Adams v. Thurmond

149 P. 1141 | Okla. | 1915

The first question presented is, was the note negotiable? The note is dated March 29, 1909, and is governed by the law as it existed prior to the enactment of the negotiable instrument law (chapter 49, Rev. Laws 1910). This act was passed at the session of the Legislature of 1909, and contained no emergency clause, and was therefore not in effect when these notes were given. It is provided by section 4049, Rev. Laws 1910:

"The provisions of this chapter do not apply to negotiable instruments made and delivered prior to the passage hereof." *193

We think the meaning of this section is that it was not intended to make any instrument negotiable by the act which was not negotiable prior thereto, but, however this may be, the Legislature had no power to make a nonnegotiable instrument, executed and delivered before the act was passed, negotiable under the act, because article 1, sec. 10, of the Constitution of the United States provides, among other things, that no state shall pass any law impairing the obligation of a contract. In Edwards v. Kearzey, 96 U.S. 595, 24 L. Ed. 793, it is said:

"It is also the settled doctrine of this court that the laws which subsist at the time and place of making a contract enter into and form a part of it as if they were expressly referred to or incorporated in its terms. This rule embraces alike those which affect its validity, construction, discharge, and enforcement."

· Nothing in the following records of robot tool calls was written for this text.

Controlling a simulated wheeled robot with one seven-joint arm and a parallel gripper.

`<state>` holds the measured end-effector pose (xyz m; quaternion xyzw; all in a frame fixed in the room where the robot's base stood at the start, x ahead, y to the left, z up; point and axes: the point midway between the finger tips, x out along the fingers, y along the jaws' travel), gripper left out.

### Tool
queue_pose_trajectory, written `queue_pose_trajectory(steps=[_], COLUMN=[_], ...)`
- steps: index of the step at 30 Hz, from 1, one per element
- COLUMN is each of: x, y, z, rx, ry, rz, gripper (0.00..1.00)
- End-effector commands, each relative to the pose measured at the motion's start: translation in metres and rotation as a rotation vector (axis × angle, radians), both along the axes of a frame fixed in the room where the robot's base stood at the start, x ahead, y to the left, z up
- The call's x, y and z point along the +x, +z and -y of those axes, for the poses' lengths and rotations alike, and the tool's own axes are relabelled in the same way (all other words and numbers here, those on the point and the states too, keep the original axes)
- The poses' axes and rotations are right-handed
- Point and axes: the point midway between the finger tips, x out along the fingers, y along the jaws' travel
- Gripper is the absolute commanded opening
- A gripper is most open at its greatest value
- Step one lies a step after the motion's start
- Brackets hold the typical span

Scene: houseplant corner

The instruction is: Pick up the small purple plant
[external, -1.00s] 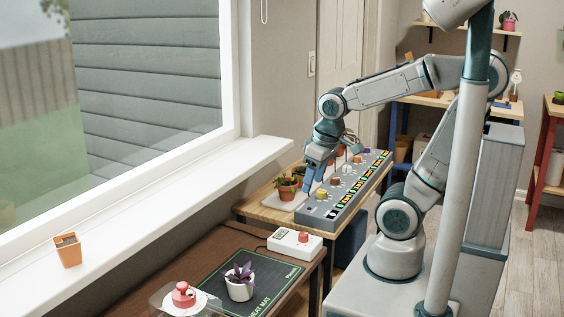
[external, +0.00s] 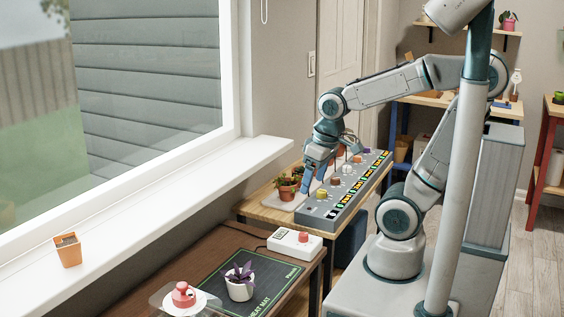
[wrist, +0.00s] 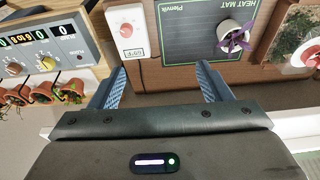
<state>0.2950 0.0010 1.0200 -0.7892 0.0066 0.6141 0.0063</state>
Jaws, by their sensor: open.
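The small purple plant (external: 241,274) has dark purple leaves in a white pot. It stands upright on the dark green heat mat (external: 270,271) on the brown table. In the wrist view the purple plant (wrist: 233,37) is at the upper right, beyond the fingers, on the heat mat (wrist: 182,40). My gripper (external: 311,187) is over the wooden table by the grey console, well apart from the plant. In the wrist view my gripper (wrist: 160,82) has its two blue fingers spread wide with nothing between them.
The grey console (external: 345,191) with coloured knobs and a potted green plant (external: 287,187) are close to my gripper. A white box with a red knob (external: 294,243) stands beside the mat. A pink object in a clear tray (external: 184,295) is left of the plant.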

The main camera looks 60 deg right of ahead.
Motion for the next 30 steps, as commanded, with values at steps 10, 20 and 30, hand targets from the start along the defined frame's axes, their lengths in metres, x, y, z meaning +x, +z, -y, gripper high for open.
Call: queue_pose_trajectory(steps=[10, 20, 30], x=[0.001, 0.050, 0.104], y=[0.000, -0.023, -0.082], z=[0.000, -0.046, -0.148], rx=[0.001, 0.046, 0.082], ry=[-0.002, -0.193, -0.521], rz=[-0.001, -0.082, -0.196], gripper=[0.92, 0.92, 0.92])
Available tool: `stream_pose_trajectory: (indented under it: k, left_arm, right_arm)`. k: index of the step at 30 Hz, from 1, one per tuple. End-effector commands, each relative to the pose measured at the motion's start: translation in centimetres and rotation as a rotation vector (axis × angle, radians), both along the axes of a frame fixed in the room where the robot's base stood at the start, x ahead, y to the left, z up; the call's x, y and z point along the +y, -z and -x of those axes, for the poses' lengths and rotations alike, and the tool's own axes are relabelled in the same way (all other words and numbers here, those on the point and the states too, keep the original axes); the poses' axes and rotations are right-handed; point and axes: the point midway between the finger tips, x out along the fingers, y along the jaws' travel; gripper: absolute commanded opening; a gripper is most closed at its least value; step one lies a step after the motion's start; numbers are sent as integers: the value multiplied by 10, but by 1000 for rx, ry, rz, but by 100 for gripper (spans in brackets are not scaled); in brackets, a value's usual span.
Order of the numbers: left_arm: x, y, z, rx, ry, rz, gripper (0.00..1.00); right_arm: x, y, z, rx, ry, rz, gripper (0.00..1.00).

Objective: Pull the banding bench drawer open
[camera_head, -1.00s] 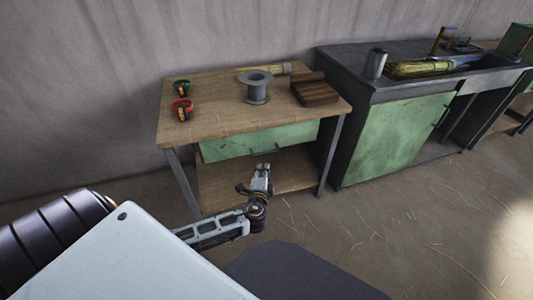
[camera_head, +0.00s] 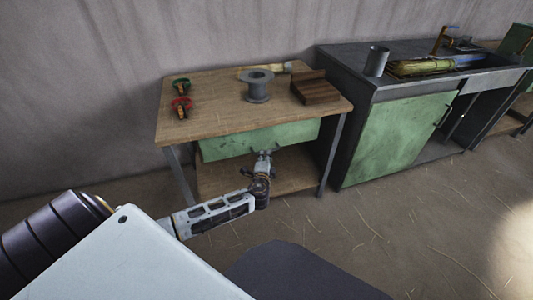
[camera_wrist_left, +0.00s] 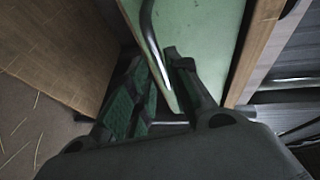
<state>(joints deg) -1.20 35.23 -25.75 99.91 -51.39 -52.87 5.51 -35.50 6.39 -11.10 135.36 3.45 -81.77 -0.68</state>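The banding bench (camera_head: 215,118) has a wooden top and a green drawer (camera_head: 228,146) under its front edge. The drawer front sits in the same place as before, beneath the top. My left gripper (camera_head: 264,156) is at the drawer's lower front. In the left wrist view the green drawer front (camera_wrist_left: 205,35) fills the upper middle, with a curved metal handle (camera_wrist_left: 149,30) across it. The two fingers of my left gripper (camera_wrist_left: 158,70) are apart, and the handle runs down between their tips. Contact with the handle cannot be told. My right gripper is not in view.
A lower shelf (camera_head: 222,182) lies under the drawer. A dark sink counter (camera_head: 345,130) stands close on the right.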

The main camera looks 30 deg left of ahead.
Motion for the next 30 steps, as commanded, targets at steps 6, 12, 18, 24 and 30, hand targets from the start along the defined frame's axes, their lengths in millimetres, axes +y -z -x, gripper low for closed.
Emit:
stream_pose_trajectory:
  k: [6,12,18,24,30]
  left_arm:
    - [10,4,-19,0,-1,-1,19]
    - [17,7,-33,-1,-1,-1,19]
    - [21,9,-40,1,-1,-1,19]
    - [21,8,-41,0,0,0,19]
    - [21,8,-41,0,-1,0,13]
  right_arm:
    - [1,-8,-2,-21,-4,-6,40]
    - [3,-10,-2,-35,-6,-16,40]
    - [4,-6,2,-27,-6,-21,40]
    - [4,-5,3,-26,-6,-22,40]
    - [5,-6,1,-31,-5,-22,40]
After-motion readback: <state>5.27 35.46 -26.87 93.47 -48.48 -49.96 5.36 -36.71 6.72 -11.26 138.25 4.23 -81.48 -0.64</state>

It has been settled that the decisions of state courts of last resort, establishing what the law is at the time a contract is entered into, becomes a part of its obligation, and therefore protected by the Constitution of the United States (article 1, sec. 10), and its obligation cannot be impaired by any subsequent act of the Legislature or decisions of the courts altering the construction so placed upon the law.Gelpcke v. City of Dubuque, 1 Wall. 175, 17 L. Ed. 530; Muhlkerv. N.Y. Harlem R. Co., 197 U.S. 544, 25 Sup. Ct. 522, 49 L. Ed. 872. Under these authorities the Legislature certainly would have no power, even had it attempted to do so, to render a note, nonnegotiable when it was given, negotiable afterwards. We think this too clear to require further consideration.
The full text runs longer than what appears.